Opposition to the proposed theme park, which was voiced at the Dec. 10 Planning Commission meeting and posted in phone calls and e-mails, has been loud and fierce. As planners are finding in their considerations of a new General Plan, many in Pleasanton are fed up with increased traffic, with cut-through traffic and with long waits in their cars at the ever-increasing number and often unsynchronized traffic lights throughout the city. They don't want any more traffic and they said so to planners. Besides traffic concerns, critics also argued that the waterpark could attract people "from all over" to Pleasanton. One said she feared that the waterpark could change the dynamics of the "close knit" city and its neighborhoods.

But traffic experts have testified that the new waterpark would generate no more than 4,000 patrons on its busiest days, such as July 4, and less on other days. Principal Planner Jerry Iserson says that existing city streets and intersections are adequate to handle the additional traffic. He also points out that Shadow Cliffs-bound traffic is heaviest on weekends and holidays, with weekday traffic to the waterslides coming after the morning rush hour and leaving ahead of the evening rush. Since only the first 75 percent of the expansion project would be completed in the first year, with the rest to follow over the next six years, there would be ample time for planners to put the brakes on further expansion if problems arise.
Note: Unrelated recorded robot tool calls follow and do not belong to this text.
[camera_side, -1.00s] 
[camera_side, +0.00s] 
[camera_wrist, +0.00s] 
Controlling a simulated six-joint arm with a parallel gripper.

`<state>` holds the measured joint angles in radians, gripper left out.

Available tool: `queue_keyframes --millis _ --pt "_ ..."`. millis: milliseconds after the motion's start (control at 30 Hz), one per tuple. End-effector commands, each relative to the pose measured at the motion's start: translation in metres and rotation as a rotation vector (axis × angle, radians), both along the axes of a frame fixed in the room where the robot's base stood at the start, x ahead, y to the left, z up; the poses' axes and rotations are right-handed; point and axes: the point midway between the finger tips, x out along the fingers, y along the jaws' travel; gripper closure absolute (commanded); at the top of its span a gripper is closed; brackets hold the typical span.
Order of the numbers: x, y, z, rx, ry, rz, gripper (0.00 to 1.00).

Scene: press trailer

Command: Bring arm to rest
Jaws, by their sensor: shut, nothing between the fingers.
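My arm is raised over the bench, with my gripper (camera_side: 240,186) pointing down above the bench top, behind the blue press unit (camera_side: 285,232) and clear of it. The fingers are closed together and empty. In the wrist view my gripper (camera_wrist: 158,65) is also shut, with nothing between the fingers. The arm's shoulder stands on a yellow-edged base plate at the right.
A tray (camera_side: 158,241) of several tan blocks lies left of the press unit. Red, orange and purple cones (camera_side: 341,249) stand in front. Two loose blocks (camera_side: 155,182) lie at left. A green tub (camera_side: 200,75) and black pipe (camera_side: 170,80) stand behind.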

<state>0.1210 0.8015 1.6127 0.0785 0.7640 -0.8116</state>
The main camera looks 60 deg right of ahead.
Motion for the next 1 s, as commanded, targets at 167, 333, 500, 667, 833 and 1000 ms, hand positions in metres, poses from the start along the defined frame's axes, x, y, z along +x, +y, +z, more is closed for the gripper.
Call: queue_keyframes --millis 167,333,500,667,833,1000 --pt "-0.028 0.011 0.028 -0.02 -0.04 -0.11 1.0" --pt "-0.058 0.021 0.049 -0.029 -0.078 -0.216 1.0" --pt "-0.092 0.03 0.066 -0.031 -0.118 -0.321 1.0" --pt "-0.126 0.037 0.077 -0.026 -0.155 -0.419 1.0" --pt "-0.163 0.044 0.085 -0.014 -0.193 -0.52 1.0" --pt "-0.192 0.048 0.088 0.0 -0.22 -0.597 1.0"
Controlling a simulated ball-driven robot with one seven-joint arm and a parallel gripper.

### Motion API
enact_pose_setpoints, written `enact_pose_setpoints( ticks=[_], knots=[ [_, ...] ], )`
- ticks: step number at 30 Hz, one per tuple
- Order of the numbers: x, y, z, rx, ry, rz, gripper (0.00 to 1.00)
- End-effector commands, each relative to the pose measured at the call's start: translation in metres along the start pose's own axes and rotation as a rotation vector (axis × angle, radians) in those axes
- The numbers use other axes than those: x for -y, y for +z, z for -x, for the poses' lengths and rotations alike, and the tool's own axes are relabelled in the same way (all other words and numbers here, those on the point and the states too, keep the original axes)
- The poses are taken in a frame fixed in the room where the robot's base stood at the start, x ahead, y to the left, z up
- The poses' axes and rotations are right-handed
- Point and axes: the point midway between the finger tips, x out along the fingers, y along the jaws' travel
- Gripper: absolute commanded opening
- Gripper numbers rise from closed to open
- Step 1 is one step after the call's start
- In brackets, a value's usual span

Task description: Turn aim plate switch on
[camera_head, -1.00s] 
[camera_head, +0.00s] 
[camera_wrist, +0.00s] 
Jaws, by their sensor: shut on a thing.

Kierstead and his waterslides have served Pleasanton youth safely for 13 years. The expanded California Splash would allow this service to continue while bringing nearly 100 summer jobs to teenagers in Pleasanton, who will have preferential hiring status. It would provide greater recreational activities for Pleasanton families and would also provide an estimated $400,000 annually to the cash-strapped East Bay Regional Park District and another $40,000 in sales tax revenue to Pleasanton. It's a cost-free opportunity that the Pleasanton City Council should approve.